--- Begin INPUT RECORDS ---

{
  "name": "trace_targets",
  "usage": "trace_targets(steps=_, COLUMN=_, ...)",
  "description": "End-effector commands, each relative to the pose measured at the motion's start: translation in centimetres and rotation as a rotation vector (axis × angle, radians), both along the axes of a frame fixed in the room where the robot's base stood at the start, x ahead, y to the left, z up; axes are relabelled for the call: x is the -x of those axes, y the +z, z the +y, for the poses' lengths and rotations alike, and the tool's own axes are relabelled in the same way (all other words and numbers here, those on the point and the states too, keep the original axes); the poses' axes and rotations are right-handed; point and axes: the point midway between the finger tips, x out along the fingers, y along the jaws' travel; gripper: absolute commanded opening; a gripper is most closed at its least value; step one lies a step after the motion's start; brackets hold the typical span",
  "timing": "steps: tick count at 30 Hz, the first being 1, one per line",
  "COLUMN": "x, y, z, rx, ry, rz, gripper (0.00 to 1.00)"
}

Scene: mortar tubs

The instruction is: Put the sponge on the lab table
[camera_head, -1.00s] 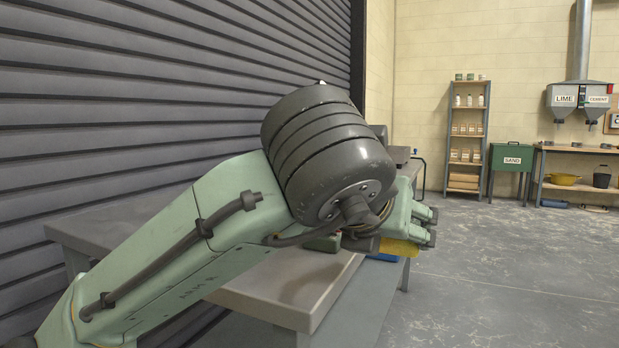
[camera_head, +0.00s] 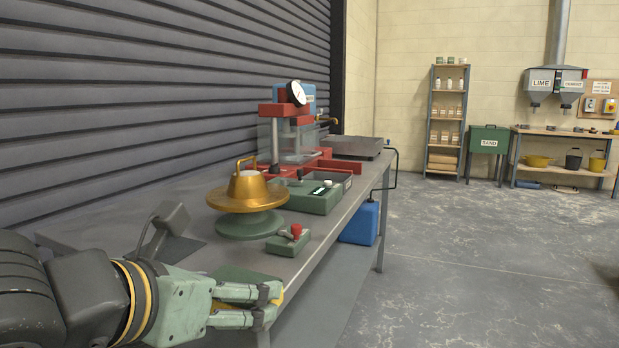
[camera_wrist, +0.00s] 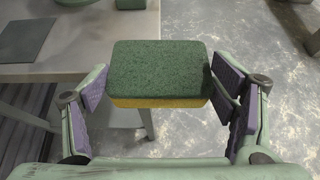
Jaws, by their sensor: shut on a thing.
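The sponge (camera_wrist: 158,72) has a green top and a yellow underside. In the wrist view it sits level between the two fingers of my gripper (camera_wrist: 160,95), which is shut on it. In the head view my gripper (camera_head: 265,305) is at the lower left, in front of the table's near edge; the green top of the sponge (camera_head: 243,274) shows behind the fingers, with a little yellow at the tips. The lab table (camera_head: 262,262) is a long grey bench along the shutter. In the wrist view the sponge overlaps the table's (camera_wrist: 85,40) right edge and the floor.
On the table stand a brass-topped round device (camera_head: 247,190), a small green block with a red knob (camera_head: 288,240), a green box (camera_head: 315,198) and a red-framed press (camera_head: 290,130). A blue canister (camera_head: 360,222) is under the table. The floor to the right is clear.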

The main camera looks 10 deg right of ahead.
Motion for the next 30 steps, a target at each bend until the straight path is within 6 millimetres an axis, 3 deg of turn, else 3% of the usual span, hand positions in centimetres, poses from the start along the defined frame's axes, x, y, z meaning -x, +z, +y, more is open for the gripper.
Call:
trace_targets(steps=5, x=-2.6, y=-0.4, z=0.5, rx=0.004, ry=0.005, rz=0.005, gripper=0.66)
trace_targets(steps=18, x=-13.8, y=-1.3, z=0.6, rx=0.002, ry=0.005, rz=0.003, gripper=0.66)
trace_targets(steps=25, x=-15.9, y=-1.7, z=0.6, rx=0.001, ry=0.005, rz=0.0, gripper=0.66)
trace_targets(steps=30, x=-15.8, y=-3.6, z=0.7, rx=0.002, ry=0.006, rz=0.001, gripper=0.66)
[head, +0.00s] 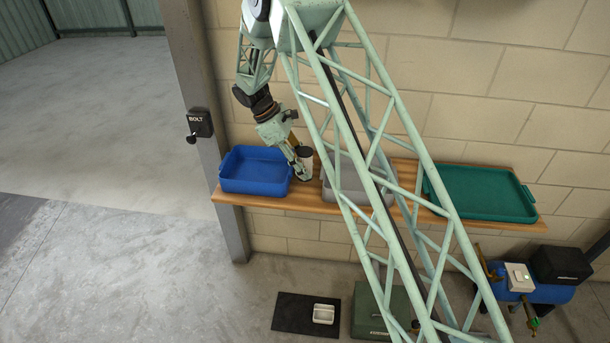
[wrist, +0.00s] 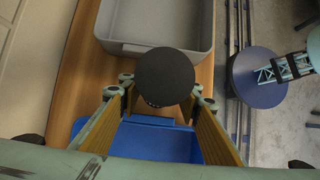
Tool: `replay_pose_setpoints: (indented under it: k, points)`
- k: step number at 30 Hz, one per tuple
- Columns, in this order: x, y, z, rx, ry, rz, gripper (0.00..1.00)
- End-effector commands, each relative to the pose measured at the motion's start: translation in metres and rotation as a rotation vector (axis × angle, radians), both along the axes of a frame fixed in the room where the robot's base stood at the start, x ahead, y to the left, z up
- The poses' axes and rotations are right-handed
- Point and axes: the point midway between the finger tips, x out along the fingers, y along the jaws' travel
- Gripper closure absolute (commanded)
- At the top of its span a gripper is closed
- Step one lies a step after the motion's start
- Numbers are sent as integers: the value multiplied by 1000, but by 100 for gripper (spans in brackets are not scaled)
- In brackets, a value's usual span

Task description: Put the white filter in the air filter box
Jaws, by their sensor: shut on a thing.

--- End INPUT RECORDS ---

● PROBLEM STATEMENT
Report how many lines above hold the string "stood", giving nothing but the number.

● TASK RESULT
2